* START Material shown *
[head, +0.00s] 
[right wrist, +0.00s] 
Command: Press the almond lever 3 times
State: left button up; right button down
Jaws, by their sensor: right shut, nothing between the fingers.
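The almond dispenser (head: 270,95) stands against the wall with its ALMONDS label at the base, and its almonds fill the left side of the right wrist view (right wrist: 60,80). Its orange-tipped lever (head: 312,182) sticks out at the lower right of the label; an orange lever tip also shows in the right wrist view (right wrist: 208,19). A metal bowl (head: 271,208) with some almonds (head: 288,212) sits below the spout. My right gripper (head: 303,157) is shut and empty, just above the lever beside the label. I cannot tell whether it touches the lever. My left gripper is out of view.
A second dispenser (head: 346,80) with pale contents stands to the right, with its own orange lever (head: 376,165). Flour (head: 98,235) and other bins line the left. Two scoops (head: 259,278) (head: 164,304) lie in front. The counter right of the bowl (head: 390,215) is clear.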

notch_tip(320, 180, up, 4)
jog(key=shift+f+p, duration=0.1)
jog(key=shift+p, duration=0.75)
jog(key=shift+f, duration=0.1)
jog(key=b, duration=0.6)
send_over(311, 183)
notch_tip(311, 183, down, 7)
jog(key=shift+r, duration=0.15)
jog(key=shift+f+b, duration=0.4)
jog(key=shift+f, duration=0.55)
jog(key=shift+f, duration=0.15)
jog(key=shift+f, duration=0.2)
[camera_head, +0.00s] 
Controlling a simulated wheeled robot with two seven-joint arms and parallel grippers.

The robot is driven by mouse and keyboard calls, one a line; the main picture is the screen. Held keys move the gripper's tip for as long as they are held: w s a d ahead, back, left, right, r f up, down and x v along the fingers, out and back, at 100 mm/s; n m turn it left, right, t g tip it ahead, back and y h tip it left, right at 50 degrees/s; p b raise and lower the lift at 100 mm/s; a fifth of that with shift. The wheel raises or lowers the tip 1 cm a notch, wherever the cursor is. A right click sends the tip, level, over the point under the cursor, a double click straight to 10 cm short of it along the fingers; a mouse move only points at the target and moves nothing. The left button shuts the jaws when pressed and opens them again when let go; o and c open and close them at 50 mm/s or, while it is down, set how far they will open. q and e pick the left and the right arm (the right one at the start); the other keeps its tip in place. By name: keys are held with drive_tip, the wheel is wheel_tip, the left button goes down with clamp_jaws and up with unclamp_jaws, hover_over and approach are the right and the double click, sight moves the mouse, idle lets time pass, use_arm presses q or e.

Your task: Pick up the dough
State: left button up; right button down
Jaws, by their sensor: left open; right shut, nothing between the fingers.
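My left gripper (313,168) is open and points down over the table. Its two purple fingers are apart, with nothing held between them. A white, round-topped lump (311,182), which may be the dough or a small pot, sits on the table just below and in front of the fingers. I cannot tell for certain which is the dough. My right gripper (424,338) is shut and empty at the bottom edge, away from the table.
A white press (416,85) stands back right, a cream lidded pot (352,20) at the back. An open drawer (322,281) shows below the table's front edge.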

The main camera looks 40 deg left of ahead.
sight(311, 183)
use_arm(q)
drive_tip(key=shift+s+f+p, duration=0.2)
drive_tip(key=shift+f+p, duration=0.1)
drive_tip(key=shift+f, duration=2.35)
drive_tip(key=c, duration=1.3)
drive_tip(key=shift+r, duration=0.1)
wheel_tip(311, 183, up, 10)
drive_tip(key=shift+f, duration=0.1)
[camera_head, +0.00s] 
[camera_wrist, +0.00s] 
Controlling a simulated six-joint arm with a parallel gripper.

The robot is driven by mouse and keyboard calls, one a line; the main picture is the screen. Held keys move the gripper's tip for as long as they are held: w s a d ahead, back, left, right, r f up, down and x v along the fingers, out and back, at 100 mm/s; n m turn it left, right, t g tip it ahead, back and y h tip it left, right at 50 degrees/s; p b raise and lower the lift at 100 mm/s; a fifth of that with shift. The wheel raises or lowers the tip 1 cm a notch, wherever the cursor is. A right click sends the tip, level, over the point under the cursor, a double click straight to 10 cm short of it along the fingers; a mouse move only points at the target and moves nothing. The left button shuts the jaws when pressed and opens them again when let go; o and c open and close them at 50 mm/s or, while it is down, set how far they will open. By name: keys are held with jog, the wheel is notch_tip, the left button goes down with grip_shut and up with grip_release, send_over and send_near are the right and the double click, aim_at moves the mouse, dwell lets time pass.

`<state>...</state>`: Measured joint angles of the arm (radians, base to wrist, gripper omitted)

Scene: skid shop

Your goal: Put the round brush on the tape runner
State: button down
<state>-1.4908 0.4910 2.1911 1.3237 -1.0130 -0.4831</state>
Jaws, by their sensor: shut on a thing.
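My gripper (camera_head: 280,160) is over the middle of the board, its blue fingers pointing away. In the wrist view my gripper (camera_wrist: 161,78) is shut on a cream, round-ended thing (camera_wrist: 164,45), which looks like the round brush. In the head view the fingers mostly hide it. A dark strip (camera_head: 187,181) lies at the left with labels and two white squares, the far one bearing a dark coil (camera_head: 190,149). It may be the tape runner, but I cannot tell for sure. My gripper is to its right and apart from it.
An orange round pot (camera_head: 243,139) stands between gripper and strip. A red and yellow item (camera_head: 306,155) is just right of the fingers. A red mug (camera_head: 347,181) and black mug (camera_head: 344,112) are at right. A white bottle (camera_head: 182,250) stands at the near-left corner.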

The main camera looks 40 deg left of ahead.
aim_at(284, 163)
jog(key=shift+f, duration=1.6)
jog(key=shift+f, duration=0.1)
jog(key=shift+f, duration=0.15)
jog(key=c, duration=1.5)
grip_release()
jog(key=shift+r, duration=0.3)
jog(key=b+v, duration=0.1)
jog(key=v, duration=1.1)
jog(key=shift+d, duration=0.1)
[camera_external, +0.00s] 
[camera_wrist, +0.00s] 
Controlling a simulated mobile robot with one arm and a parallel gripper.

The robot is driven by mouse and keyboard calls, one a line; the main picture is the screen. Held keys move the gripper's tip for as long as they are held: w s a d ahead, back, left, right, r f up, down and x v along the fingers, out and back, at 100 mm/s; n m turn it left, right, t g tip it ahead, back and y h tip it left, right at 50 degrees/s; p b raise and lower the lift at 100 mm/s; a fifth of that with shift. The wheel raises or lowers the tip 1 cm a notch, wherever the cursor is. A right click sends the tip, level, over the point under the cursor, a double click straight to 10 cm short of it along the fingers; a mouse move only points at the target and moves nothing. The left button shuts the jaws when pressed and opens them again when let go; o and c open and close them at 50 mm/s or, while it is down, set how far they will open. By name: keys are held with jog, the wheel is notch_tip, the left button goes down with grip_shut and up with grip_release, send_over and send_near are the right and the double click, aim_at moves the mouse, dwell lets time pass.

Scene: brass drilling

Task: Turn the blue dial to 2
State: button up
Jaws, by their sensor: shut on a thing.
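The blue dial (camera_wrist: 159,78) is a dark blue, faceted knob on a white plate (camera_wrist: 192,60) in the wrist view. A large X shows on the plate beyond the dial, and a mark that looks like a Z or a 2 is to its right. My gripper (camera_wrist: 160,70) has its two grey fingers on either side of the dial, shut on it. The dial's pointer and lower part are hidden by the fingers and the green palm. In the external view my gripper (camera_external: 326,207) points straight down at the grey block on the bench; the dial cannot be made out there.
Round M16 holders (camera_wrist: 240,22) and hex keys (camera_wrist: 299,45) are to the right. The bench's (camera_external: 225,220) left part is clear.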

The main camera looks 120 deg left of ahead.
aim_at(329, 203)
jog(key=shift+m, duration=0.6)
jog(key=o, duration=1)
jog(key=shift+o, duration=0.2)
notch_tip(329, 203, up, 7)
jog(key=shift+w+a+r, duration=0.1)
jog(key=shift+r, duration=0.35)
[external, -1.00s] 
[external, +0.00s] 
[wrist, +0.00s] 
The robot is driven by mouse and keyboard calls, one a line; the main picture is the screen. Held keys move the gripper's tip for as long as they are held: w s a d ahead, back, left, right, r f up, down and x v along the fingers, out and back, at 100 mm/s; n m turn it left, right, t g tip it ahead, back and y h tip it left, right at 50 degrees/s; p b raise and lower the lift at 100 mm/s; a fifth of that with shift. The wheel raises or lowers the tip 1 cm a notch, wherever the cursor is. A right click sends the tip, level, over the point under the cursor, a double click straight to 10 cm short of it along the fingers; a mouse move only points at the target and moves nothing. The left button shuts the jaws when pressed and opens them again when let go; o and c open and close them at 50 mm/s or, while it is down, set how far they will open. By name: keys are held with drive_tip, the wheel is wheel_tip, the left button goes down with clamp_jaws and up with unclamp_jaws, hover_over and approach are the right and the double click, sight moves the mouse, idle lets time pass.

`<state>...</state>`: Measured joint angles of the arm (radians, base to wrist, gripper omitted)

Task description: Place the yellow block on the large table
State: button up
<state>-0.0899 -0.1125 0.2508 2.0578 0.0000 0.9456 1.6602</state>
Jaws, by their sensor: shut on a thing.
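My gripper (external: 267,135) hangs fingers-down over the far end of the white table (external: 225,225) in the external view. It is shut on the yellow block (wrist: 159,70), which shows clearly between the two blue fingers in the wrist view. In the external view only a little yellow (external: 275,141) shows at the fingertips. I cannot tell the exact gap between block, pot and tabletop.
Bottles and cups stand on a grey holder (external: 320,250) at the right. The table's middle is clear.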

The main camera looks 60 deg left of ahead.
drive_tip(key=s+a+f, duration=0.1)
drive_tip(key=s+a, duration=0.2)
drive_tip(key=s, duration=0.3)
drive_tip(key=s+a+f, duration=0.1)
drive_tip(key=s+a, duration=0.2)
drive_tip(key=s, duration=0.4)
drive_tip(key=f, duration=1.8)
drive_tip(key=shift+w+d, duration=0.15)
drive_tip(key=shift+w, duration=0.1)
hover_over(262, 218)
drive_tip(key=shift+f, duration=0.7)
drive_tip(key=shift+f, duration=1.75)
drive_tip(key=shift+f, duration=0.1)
* END Material shown *
### Exercise instructions
Pick out and copy every line that contains the word "parallel".

### Result
Controlling a simulated wheeled robot with two seven-joint arms and parallel grippers.
Controlling a simulated six-joint arm with a parallel gripper.
Controlling a simulated mobile robot with one arm and a parallel gripper.

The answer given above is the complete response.